**Work required:**
Collect all lines below with the string "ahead".

**Given data:**
##############################

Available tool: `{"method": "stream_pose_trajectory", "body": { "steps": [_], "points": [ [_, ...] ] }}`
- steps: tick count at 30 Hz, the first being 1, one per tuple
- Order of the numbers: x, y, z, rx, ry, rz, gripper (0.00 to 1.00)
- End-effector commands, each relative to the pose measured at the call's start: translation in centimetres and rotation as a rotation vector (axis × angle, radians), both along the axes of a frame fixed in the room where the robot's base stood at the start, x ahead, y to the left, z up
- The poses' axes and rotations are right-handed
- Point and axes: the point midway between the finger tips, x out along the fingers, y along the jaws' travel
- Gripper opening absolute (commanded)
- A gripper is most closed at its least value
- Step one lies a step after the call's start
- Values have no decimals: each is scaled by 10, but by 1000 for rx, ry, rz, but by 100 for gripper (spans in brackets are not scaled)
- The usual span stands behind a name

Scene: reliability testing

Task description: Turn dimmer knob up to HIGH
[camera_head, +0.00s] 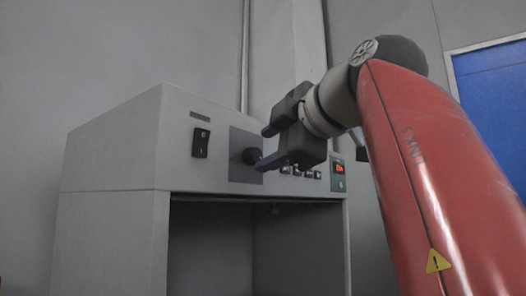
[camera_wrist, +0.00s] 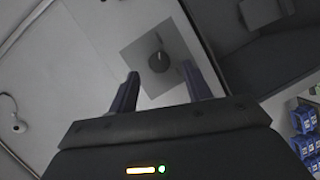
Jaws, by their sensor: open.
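The dimmer knob (camera_head: 251,156) is a dark round knob on a grey square plate (camera_head: 240,175) on the front of a light grey cabinet. In the wrist view the knob (camera_wrist: 159,62) shows just beyond and between my two fingertips, on its plate (camera_wrist: 135,50). My gripper (camera_head: 266,148) is open, with its fingers pointing left at the knob. In the wrist view my gripper (camera_wrist: 160,80) has one finger on each side of the knob's line, and no contact is clear. The knob's setting marks cannot be read.
A black rocker switch (camera_head: 201,143) is left of the plate. Several small switches (camera_head: 300,172) and a red-lit display (camera_head: 339,169) are to its right, partly behind my gripper. Below is the cabinet's open cavity (camera_head: 260,245). Blue boxes (camera_wrist: 305,143) stand at the wrist view's lower right.

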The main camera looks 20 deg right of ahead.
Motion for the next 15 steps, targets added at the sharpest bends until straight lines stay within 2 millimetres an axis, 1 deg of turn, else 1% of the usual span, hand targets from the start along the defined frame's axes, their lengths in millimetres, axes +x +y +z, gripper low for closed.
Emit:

##############################

**Result for this exercise:**
- End-effector commands, each relative to the pose measured at the call's start: translation in centimetres and rotation as a rotation vector (axis × angle, radians), both along the axes of a frame fixed in the room where the robot's base stood at the start, x ahead, y to the left, z up
The main camera looks 20 deg right of ahead.

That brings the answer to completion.